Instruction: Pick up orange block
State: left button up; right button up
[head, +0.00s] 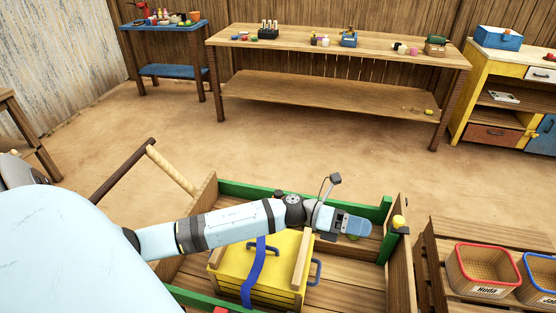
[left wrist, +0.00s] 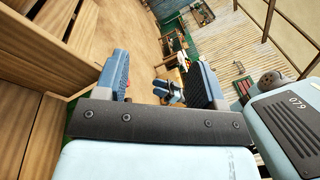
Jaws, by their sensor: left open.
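I cannot make out an orange block for certain in either view. My left gripper (head: 352,226) is above the right part of a wooden cart (head: 205,200) with green rims, just past a yellow box. In the left wrist view its two fingers (left wrist: 160,84) stand wide apart, with no block held between them. Beyond the fingers a small dark and bluish thing (left wrist: 168,90) shows, too small to name. My left arm hides part of the cart and box. My right gripper is not seen.
The yellow box (head: 232,272) with a blue strap (head: 254,270) lies in the cart. Red-rimmed (head: 487,271) and blue-rimmed (head: 540,275) baskets stand at right. A long table (head: 335,48) with small items stands behind, across open floor.

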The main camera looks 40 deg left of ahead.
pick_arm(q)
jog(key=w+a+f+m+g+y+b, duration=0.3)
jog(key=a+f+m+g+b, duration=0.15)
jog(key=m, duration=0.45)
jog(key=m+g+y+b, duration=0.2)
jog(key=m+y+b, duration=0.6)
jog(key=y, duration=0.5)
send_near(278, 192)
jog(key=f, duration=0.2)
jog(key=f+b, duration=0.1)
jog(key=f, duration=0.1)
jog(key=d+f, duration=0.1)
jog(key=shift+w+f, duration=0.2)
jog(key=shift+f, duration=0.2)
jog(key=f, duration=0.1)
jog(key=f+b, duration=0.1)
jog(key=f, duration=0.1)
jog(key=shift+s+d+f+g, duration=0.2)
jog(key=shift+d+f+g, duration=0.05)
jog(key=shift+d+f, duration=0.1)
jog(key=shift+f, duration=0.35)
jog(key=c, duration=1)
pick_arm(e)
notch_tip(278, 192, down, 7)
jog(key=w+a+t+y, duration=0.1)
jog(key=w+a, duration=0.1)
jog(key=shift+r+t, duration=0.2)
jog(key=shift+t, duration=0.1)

○ ○ ○

Description of the task >>
Reproduce the material in its entirety and word for word, without the pictures.

Output of the exercise >>
Instruction: Pick up orange block
State: left button up; right button up
[head, +0.00s] 
[left wrist, +0.00s] 
Jaws, by their sensor: left open.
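I cannot make out an orange block for certain in either view. My left gripper (head: 352,226) is above the right part of a wooden cart (head: 205,200) with green rims, just past a yellow box. In the left wrist view its two fingers (left wrist: 160,84) stand wide apart, with no block held between them. Beyond the fingers a small dark and bluish thing (left wrist: 168,90) shows, too small to name. My left arm hides part of the cart and box. My right gripper is not seen.
The yellow box (head: 232,272) with a blue strap (head: 254,270) lies in the cart. Red-rimmed (head: 487,271) and blue-rimmed (head: 540,275) baskets stand at right. A long table (head: 335,48) with small items stands behind, across open floor.

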The main camera looks 40 deg left of ahead.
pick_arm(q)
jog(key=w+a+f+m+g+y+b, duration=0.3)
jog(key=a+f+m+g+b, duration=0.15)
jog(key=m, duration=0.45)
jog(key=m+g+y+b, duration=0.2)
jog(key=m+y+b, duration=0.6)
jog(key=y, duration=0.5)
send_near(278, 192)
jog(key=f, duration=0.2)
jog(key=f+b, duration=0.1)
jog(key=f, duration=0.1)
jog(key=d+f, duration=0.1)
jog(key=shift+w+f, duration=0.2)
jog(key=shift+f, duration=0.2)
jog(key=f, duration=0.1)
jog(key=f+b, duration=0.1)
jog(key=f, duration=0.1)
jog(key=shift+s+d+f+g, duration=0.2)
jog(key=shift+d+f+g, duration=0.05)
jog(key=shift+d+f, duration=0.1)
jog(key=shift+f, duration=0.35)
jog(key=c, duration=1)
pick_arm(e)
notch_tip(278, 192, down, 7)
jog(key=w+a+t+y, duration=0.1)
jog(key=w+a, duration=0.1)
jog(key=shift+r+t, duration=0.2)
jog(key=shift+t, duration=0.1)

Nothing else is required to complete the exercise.